The natural concentration of ozone at the surface is about 10–20 parts per billion (i.e., 10 molecules of ozone for every billion molecules of air). However, the levels of tropospheric ozone can rise when pollutants such as nitrogen oxide (NOx) gases from vehicle and industrial emissions react in the presence of sunlight. Given ozone’s potential to be a harmful pollutant and greenhouse gas, atmospheric scientists around the globe are keen to monitor its levels in the troposphere.
“It’s generally gone up over the past 150 years or so,” said Dr. Owen Cooper, Senior Research Scientist with the Cooperative Institute for Research in Environmental Sciences (CIRES) at the University of Colorado Boulder and the NOAA Chemical Sciences Laboratory. “Down near the surface, on the local and regional scale, we also want to know if air quality is improving or getting worse. In places like the Eastern United States, due to effective emissions controls, ozone has really come down. But in the developing world and in places like China and India, it’s getting worse as their emissions go up.”

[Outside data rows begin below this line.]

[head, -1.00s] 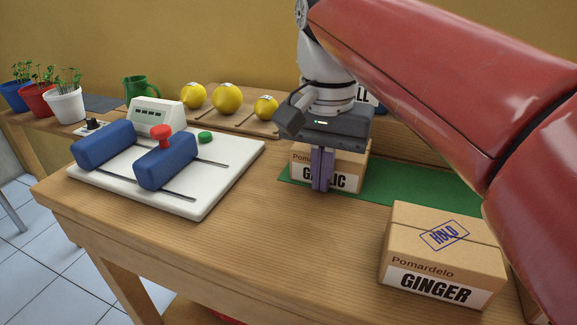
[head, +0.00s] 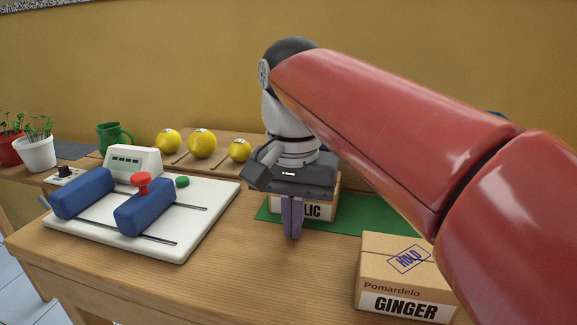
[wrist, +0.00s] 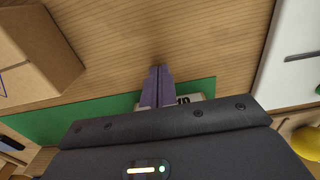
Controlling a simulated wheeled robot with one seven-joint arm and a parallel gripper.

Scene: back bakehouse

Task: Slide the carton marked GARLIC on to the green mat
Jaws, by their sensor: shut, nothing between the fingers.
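The GARLIC carton (head: 319,211) stands upright at the left end of the green mat (head: 375,216), partly hidden behind my gripper; only the letters "LIC" show. Green shows to its left, right and in front, so its visible part appears to be over the mat. Its far side is hidden. My gripper (head: 292,236) points down, shut and empty, with its purple fingers just in front of the carton's face. In the wrist view the fingers (wrist: 158,75) reach past the mat's near edge, and a bit of the carton's label (wrist: 184,100) shows beside them. I cannot tell whether they touch.
The GINGER carton (head: 405,280), stamped HOLD, stands at the front right. A white board (head: 190,225) with blue blocks and a red knob lies on the left. Yellow fruit (head: 202,144) and a green mug (head: 113,137) are behind. Bare wood lies in front of my gripper.

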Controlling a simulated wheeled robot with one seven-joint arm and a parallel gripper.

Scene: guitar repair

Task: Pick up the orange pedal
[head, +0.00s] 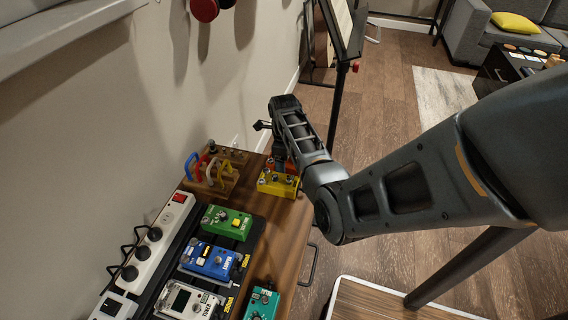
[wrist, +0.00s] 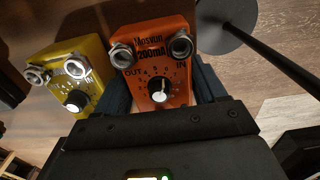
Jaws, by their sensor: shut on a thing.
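The orange pedal (wrist: 157,60) sits between the fingers of my gripper (wrist: 160,95) in the wrist view, its knob and two metal jacks facing the camera. My gripper is shut on it. In the head view only a small bit of the orange pedal (head: 291,166) shows behind the yellow pedal, near my gripper (head: 281,160); my arm hides most of it. The yellow pedal (wrist: 67,75) is just left of the orange pedal in the wrist view. I cannot tell whether the orange pedal is touching the table.
On the wooden table (head: 283,230) stand the yellow pedal (head: 278,183), a green pedal (head: 227,222), a blue pedal (head: 210,260), a white tuner (head: 189,301) and a teal pedal (head: 262,304). A power strip (head: 150,246) lies by the wall. A black stand (head: 340,90) rises behind my gripper.

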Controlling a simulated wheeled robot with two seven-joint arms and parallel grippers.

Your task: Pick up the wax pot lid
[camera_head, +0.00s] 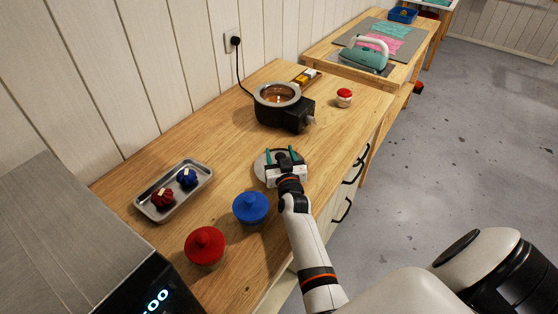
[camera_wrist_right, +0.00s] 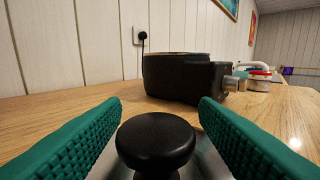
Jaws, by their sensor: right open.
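The wax pot lid (camera_head: 262,167) is a grey metal disc lying flat on the wooden counter, partly hidden by my right gripper. Its round black knob (camera_wrist_right: 156,140) shows close up in the right wrist view. My right gripper (camera_head: 284,154) is open over the lid, with its green fingers on either side of the knob and apart from it. The wax pot (camera_head: 278,95), black with a metal rim and amber wax inside, stands uncovered behind the lid. It also shows in the right wrist view (camera_wrist_right: 178,80). My left gripper is not in view.
A blue-lidded jar (camera_head: 250,208) and a red-lidded jar (camera_head: 205,246) stand left of my right arm. A metal tray (camera_head: 148,208) holds red and blue items. A small red-topped jar (camera_head: 344,97) stands right of the pot. An iron (camera_head: 364,55) sits on the farther table.

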Cooper would know. Since 2014, he’s led the Tropospheric Ozone Assessment Report (TOAR), an international effort initiated by the International Global Atmospheric Chemistry (IGAC) Project to provide the global atmospheric research community with up-to-date scientific assessments of the trends and global distribution of tropospheric ozone from the surface to the tropopause, the atmospheric boundary separating the troposphere from the stratosphere.
“TOAR is an international effort to understand how much ozone is in the troposphere and whether or not it’s increasing or decreasing,” said Cooper. “It’s complicated because ozone is very reactive. It’s not like carbon dioxide, which more or less does the same thing everywhere. Ozone has a short lifetime and is difficult to track. So, it takes efforts from dozens, even hundreds of scientists from around the world to do that.”
The first phase of TOAR ended in 2019, so Cooper and his colleagues are now in the second phase, which will conclude in 2024. At that time, the research team will provide updates on the tropospheric ozone concentrations around the globe, just as it did at the conclusion of phase 1. (Note: TOAR’s reports can be found on the initiative’s website linked above.)